As I state before, with 8950 I got around 3 G/s, but with 1450 the bitrate transfer drop to around 1 G/S!
Ah, sorry I misinterpreted your initial post that you used 1500 on the zone rather than 1450. Have you double-checked that MTU is properly set up everywhere? VXLAN generally is quite sensitive to fragmentation. You could use e.g. Wireshark along the path / at the receiving end to see if there are any fragmented packets.
You can also retry with the -P X flag for iperf, to check if there aren't any potential issues with e.g. irq balancing due to there being only 1 VXLAN flow (even though the 9000 MTU result indicates differently).
Do you mean this ethtool -k <NIC> tx-udp_tnl-segmentation on tx-udp_tnl-csum-segmentation on command?
Yes, according to [1] those are the tunables that can be used for VXLAN traffic specifically - but it seems to be correctly set up in your case.
ok...
Another thing I noticed is when I tag the nic in the VM, I get around 1 GB/s and without the tag, I get around 3 GB/s.
But I need use tag on the VM NIC, in order to isolate the traffic.

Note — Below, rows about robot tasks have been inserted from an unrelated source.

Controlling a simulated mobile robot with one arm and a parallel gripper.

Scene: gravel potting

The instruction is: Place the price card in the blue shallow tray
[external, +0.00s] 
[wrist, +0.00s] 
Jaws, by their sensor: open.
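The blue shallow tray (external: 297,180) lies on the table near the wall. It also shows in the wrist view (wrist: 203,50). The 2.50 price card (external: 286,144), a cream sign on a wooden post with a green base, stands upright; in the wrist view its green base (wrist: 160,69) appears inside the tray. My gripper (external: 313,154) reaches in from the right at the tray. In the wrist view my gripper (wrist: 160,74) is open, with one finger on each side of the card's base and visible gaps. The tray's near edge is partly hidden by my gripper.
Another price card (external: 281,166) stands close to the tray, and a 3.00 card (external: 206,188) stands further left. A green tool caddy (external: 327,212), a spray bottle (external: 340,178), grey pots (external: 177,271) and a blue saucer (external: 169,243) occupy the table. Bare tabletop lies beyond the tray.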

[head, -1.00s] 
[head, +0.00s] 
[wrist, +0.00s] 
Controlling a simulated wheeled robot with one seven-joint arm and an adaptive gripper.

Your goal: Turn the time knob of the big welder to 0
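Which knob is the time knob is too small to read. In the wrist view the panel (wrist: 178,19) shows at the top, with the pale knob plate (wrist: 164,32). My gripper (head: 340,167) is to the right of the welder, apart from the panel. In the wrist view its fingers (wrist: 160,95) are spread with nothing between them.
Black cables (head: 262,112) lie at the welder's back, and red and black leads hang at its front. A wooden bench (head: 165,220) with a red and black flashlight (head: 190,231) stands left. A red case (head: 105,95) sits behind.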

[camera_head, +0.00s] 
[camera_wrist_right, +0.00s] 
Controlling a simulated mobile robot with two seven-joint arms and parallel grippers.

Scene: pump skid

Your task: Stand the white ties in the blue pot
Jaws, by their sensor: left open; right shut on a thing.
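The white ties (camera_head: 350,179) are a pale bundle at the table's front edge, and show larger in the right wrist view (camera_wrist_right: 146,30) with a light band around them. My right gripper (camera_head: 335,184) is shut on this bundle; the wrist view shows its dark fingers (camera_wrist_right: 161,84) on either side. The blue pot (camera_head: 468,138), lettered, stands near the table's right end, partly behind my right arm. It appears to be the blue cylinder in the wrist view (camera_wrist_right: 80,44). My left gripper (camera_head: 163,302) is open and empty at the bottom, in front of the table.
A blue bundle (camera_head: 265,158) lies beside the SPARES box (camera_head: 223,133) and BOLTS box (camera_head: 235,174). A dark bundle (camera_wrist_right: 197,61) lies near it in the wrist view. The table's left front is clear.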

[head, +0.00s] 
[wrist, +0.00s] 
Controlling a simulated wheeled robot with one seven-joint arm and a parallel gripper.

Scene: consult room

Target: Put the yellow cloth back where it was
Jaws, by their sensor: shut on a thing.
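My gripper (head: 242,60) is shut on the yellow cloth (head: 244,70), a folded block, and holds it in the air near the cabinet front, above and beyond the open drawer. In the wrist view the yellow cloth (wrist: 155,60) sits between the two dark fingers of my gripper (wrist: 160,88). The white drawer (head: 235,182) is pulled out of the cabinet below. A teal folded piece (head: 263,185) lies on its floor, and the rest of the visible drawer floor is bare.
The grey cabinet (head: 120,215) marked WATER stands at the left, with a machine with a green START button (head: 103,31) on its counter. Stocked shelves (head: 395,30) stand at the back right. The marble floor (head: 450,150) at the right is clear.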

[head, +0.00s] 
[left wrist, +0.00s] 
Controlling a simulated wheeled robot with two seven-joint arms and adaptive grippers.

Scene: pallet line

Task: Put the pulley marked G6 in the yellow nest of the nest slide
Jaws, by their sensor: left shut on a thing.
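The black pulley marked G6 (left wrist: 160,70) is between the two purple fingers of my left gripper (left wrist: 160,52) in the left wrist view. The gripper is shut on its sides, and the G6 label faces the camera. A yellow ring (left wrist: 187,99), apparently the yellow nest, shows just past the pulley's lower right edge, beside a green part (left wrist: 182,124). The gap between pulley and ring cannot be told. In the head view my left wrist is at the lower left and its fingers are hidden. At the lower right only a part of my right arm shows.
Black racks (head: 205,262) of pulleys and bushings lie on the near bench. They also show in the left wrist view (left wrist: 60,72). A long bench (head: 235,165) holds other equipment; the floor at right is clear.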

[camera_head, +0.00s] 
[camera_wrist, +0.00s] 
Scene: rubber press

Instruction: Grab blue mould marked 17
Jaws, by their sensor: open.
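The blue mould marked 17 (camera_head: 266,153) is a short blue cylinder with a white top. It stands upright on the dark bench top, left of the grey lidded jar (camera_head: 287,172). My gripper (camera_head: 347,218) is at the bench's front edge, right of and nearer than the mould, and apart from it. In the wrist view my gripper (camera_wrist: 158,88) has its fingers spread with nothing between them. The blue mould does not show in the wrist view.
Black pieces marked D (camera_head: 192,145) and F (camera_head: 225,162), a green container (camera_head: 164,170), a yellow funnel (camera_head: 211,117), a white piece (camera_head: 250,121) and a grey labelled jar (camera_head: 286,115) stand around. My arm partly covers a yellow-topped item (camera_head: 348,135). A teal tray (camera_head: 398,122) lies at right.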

Another question is if the switch need some special configuration regards VxLAN or fragmentation on/off?
When the VMs that is using VXLAN are in the same physical hosts, the bitrate hits 10G!
That makes sense, since it is not using the VXLAN interface then at all but only the local bridge.
Can you post the full output of ip a on both nodes where the VMs are located and also indicate the IDs of the affected VMs?
Actually, I am using the SDN feature of Proxmox with VXLAN on three hosts connected to a 10G switch.
I’m using iperf3 from host to host, and it gives 10 Gbit/s throughput, but from guest to guest on two different hosts, it gives around 3 Gbit/s.
I checked the MTU and set it to 9000 on the hosts and 1550 on the bridge.
Actually, I am using the SDN feature of Proxmox with VXLAN on three hosts connected to a 10G switch.
I’m using iperf3 from host to host, and it gives 10 Gbit/s throughput, but from guest to guest on two different hosts, it gives around 3 Gbit/s.
I checked the MTU and set it to 9000 on the hosts and 1550 on the bridge.